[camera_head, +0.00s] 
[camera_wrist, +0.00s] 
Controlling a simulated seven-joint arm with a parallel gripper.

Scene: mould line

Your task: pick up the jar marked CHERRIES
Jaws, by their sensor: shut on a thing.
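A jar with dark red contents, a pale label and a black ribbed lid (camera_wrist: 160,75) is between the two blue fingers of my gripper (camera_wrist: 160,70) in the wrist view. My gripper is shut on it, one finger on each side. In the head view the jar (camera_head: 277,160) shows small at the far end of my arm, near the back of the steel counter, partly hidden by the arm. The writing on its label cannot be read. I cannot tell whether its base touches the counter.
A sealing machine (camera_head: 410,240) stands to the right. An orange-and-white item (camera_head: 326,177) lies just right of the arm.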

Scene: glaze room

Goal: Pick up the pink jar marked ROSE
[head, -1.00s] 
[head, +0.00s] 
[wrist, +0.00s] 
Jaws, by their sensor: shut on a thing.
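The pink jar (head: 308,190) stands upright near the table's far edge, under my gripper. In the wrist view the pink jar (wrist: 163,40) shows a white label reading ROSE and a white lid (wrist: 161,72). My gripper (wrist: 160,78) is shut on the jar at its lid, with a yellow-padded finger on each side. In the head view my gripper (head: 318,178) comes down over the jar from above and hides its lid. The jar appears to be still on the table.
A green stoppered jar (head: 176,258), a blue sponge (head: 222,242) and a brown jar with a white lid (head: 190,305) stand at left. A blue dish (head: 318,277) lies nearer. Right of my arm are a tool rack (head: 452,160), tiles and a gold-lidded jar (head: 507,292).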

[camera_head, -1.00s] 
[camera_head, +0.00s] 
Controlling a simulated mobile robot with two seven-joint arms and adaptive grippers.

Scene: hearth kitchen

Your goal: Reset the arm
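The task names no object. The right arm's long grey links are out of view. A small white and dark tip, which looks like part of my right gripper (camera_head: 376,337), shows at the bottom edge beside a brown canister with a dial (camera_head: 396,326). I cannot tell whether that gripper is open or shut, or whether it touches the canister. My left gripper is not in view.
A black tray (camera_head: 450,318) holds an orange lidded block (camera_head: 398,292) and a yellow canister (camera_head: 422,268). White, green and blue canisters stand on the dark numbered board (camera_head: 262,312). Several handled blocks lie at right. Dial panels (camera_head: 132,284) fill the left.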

:::

→ **STATED TASK**
Write the lines again exactly, beginning at the line that has "Controlling a simulated mobile" and stopping after the line that has "Scene: hearth kitchen"; include no other lines.

→ **FINISHED ANSWER**
Controlling a simulated mobile robot with two seven-joint arms and adaptive grippers.

Scene: hearth kitchen

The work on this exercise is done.